• _WHAT TO PRODUCE_
Repeat the full listing below verbatim and keep the images out.

• _GIVEN MATERIAL_

/---

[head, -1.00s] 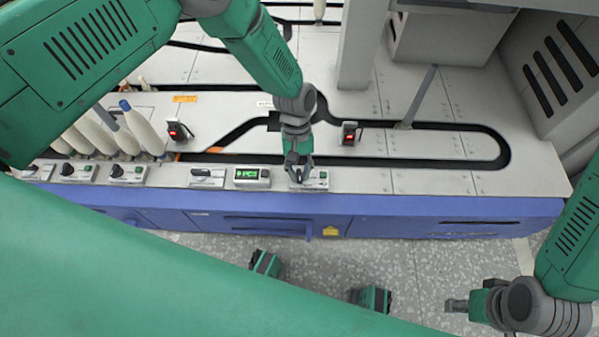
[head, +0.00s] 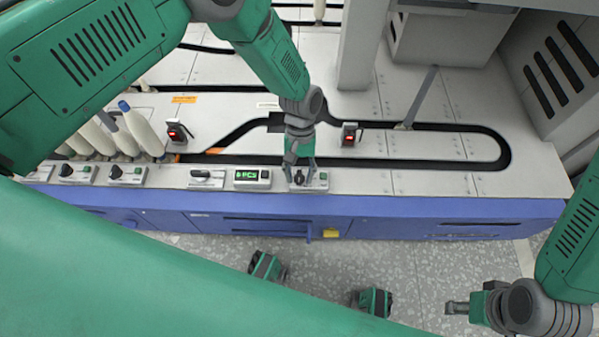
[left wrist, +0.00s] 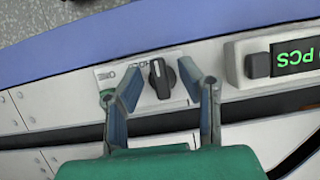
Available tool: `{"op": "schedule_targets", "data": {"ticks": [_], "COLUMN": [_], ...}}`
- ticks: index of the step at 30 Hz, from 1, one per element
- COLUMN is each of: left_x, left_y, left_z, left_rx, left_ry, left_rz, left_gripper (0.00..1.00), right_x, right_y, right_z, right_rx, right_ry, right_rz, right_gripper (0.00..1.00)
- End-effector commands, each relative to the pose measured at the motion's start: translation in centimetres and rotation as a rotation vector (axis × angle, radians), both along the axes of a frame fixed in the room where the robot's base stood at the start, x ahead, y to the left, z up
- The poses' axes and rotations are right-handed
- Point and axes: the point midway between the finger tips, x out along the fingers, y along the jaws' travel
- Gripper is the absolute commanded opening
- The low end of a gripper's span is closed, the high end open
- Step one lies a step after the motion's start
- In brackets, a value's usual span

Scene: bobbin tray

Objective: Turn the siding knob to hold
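The siding knob (head: 299,177) is a black knob on a small white panel (head: 322,184) at the front edge of the machine. In the left wrist view the knob (left wrist: 162,80) has a pale line on its top edge, pointing toward printed lettering that is hard to read. My left gripper (head: 300,164) is open just over the panel. Its two fingers stand on either side of the knob, with visible gaps, and it holds nothing. My right gripper (head: 457,306) is at the lower right, away from the machine; its finger opening is unclear.
A green-lit counter box (head: 252,179) sits left of the knob panel, with a switch panel (head: 207,178) beyond it. Similar knob panels (head: 127,174) and white bobbins (head: 142,132) stand farther left. A black track slot (head: 430,163) runs behind.

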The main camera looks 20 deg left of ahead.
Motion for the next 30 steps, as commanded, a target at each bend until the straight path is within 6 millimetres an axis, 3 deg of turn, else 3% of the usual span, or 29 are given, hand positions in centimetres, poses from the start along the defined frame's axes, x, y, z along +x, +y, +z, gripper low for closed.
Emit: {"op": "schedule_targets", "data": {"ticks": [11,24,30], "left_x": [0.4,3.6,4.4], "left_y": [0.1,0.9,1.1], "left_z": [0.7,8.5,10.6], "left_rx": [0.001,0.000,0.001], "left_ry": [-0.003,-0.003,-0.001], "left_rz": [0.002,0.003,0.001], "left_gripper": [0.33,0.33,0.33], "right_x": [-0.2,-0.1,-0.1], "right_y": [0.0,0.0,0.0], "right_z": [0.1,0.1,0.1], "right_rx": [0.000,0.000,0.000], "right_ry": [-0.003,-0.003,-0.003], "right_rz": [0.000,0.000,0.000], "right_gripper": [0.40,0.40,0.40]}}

\---

• _REPLY TO THE TASK_
[head, -1.00s] 
[head, +0.00s] 
[left wrist, +0.00s] 
Available tool: `{"op": "schedule_targets", "data": {"ticks": [_], "COLUMN": [_], ...}}`
- ticks: index of the step at 30 Hz, from 1, one per element
- COLUMN is each of: left_x, left_y, left_z, left_rx, left_ry, left_rz, left_gripper (0.00..1.00), right_x, right_y, right_z, right_rx, right_ry, right_rz, right_gripper (0.00..1.00)
- End-effector commands, each relative to the pose measured at the motion's start: translation in centimetres and rotation as a rotation vector (axis × angle, radians), both along the axes of a frame fixed in the room where the robot's base stood at the start, x ahead, y to the left, z up
- The poses' axes and rotations are right-handed
- Point and axes: the point midway between the finger tips, x out along the fingers, y along the jaws' travel
- Gripper is the absolute commanded opening
- The low end of a gripper's span is closed, the high end open
- Step one lies a step after the motion's start
- In brackets, a value's usual span

Scene: bobbin tray

Objective: Turn the siding knob to hold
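The siding knob (head: 299,177) is a black knob on a small white panel (head: 322,184) at the front edge of the machine. In the left wrist view the knob (left wrist: 162,80) has a pale line on its top edge, pointing toward printed lettering that is hard to read. My left gripper (head: 300,164) is open just over the panel. Its two fingers stand on either side of the knob, with visible gaps, and it holds nothing. My right gripper (head: 457,306) is at the lower right, away from the machine; its finger opening is unclear.
A green-lit counter box (head: 252,179) sits left of the knob panel, with a switch panel (head: 207,178) beyond it. Similar knob panels (head: 127,174) and white bobbins (head: 142,132) stand farther left. A black track slot (head: 430,163) runs behind.

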The main camera looks 20 deg left of ahead.
Motion for the next 30 steps, as commanded, a target at each bend until the straight path is within 6 millimetres an axis, 3 deg of turn, else 3% of the usual span, or 29 are given, hand positions in centimetres, poses from the start along the defined frame's axes, x, y, z along +x, +y, +z, gripper low for closed.
Emit: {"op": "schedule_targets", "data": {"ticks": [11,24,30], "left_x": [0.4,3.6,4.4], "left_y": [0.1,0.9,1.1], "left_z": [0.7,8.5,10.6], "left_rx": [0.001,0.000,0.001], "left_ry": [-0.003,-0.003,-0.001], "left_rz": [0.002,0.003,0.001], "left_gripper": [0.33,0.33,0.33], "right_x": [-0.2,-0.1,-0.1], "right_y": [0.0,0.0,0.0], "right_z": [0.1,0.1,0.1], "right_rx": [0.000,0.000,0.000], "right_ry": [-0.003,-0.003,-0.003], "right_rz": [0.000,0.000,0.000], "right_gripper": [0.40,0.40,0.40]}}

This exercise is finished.